4.1 15-scene dataset

The 15-scene dataset consists of 4,485 images spreading over 15 categories, with the number of images in each category ranging from 200 to 400. The scene categories contain from the out-door street, industrial to the in-door kitchen, living room, and etc. We randomly select 100 images from each class as the training samples and the remaining samples are used as the testing data. The size of the codebook is set as 600. The results show that our method achieves comparable performance while maintaining clear computational advantage over other optimization-based methods. We can see from Table 1 that our method achieves much better performance than the state-of-the-art methods. To train the codebook, we use the standard K-means clustering for KSPM and the sparse coding scheme for ScSPM. Our method achieves 83.63 %, outperforming the fastest codebook learning algorithm in all the baseline methods, KSPM, by 2.7 %. Moreover, our method also outperforms KC, a soft vector quantization algorithm, by more than 8 %. In this experiment, the proposed approach achieves more than 90 % classification accuracy in all the 10 classes. Fig. 4 illustrates the classification results of 5 classes that have more than 50 testing images.

Table 1 Classification accuracies(%) on 15-scene
Fig. 4
figure 4

Image classification samples in 15-scene dataset

4.2 Caltech-101

The Caltech-101 dataset contains 9,144 images in total from 102 different categories, including animals, vehicles, flowers, and etc., with high shape variability. The number of images per category ranges from 31 to 800. In our experiments, we partition the whole dataset into 15 and 30 images as training images per class respectively, and others as testing images per class. We train a codebook with 1,000 atoms. The details of comparisons are listed in Table 2. Our method outperforms ScSPM by 2 %, and is even better than LLC, which obtained the best classification performance on Caltech-101 dataset before. More specifically, in some object categories which are lifeless like menorah, ferry and chair, our methods are more efficient than LLC because the obtained representations are more stable and the used spatial information in images is more discriminative. For example, our method obtains the accuracy of 84.62 % in menorah images, while LLC achieves 69.32 %. In chair images, our approach records the higher accuracy than LLC by 25 %. Comparing with the graph-based coding methods, which only utilize the edge information in the feature coding process, our approach also achieves better results by considering more abundant spatial information. Furthermore, we present that the advantage obtained by our coding and pooling approach cannot be achieved by simply increasing the codebook size straightforwardly. To empirically justify this argument, we train multiple codebooks with different sizes, and compare the classification accuracies of the proposed pooling method with the traditional max pooling method. As shown in Fig. 5, with the same codebook generated by the fast K-means via cluster closures and spatial locality-preserving feature coding, the performance is much better by using the geometric smooth pooling proposed in this paper than that by using max pooling strategy. Furthermore, the codebook generated using our method is more robust and accurate than that of LLC, which is simply generated using K-means. It is also worth noticing that, when we simply increase the codebook size, it becomes more difficult to obtain further performance gain. If we adopt a better pooling strategy, it always bring additional accuracy gains.

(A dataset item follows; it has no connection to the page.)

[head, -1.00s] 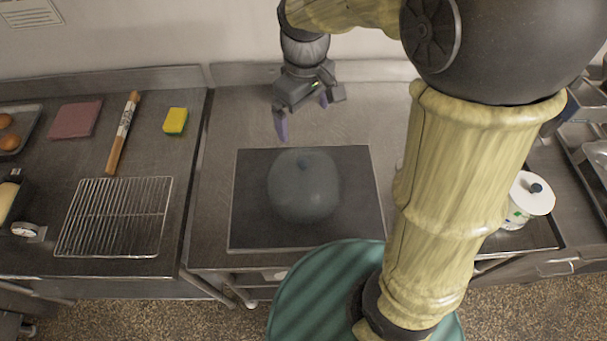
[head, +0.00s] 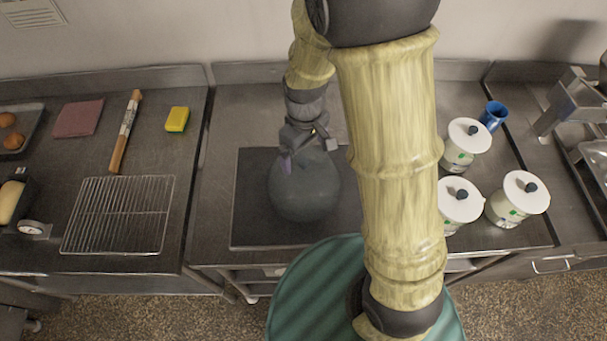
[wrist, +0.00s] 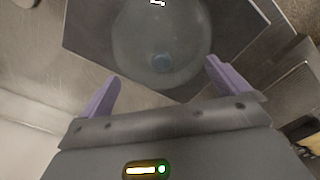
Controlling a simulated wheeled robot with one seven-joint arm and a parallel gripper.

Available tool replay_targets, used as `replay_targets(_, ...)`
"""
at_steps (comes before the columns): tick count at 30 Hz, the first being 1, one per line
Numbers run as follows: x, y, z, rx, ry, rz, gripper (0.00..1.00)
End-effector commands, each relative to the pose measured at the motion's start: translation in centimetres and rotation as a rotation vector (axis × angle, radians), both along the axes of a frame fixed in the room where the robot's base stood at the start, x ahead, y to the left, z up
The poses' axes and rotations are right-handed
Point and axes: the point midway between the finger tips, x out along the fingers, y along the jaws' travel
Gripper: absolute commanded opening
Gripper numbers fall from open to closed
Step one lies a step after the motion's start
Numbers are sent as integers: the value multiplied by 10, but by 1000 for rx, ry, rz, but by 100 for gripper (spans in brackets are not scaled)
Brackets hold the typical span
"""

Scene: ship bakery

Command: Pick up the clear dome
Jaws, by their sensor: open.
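The clear dome (head: 306,197) is a rounded, see-through grey cover with a small knob on top. It sits on a dark square mat (head: 254,222) on the steel counter. In the wrist view the dome (wrist: 160,35) lies ahead of my gripper, and its bluish knob (wrist: 161,63) is between the lines of the two fingers. My gripper (wrist: 168,88) is open, with purple fingers apart and nothing between them. In the head view my gripper (head: 305,162) is over the back of the dome and overlaps it; I cannot tell whether it touches.
Several white-lidded canisters (head: 461,199) and a blue cup (head: 493,116) stand to the right. On the left counter are a wire rack (head: 118,215), a brush (head: 124,132), a yellow sponge (head: 177,119) and a red cloth (head: 78,118). A wall (head: 170,35) rises behind.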

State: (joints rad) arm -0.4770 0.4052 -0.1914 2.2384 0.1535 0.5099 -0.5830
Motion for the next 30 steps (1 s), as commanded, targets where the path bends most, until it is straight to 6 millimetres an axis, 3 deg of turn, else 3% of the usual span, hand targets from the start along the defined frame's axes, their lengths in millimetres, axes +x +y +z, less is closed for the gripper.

Table 2 Classification accuracies(%) on Caltech-101
Fig. 5
figure 5

Comparisons on classification accuracies in Caltech-101 dataset with 15 training samples per class

To compare the two codebooks made by our algorithm and LLC respectively, we reduce the dimension of the codebook to two. As shown in Fig. 6, it can be found that our algorithm makes the codebook more compact when the density of local features is large. It means that the locality of the local features can be preserved. With the center of cluster being adjusted, some saliency information is still lost. But the overall accuracy and the accuracies on most categories, as mentioned above, are all improved.

Fig. 6
figure 6

Comparisons on 2-dimension codebook in Caltech-101

4.3 Caltech-256

The Caltech-256 dataset consists of 30,607 images of 256 categories. This database is significant for its large inter-class variability, as well as its intra-class variability larger than that in Caltech-101. Each class contains at least 80 images. We follow the protocol of commonly used methodology. Fifteen images are randomly selected from all the categories for training. The remaining images are used for testing. We train a codebook with 1,024 atoms. As it can be seen from Table 3, with 30 training images, our method improves the accuracy of classification by 1 %. Furthermore, our method is also better than ScSPM by more than 20 %. Figure 7 lists the performance of the proposed method on Caltech-256. It can be seen that the proposed strategy on coding and pooling outperforms the state-of-the-art methods. The classification accuracies grow along with the increase of the size of dictionary, before the size is larger than 1,000. Figure 8 lists 10 classes that have the best classification accuracies.

Table 3 Classification accuracies (%) on Caltech-256
Fig. 7
figure 7

Comparisons on classification accuracies in Caltech-256 dataset with 15 training samples per class

Fig. 8
figure 8

Image examples with the highest classification accuracy in Caltech-256

5 Conclusion

In this paper, we present a spatial locality-preserving coding method by adaptively selecting the coding bases according to the density of code atoms in the codebook. First, the codebook is initialized by a fast approximated K-means with cluster closures. Then, we update the codebook according to the local geometrical structure of each center to obtain better image representation. Instead of discarding the low responses, we utilize the geometric relationship among codebook atoms. In the pooling process, we incorporate the geometric smooth pooling scheme into the coding framework to generate more discriminative image representations. Experimental results demonstrate that our method outperforms the state-of-the-art methods on image classification accuracy.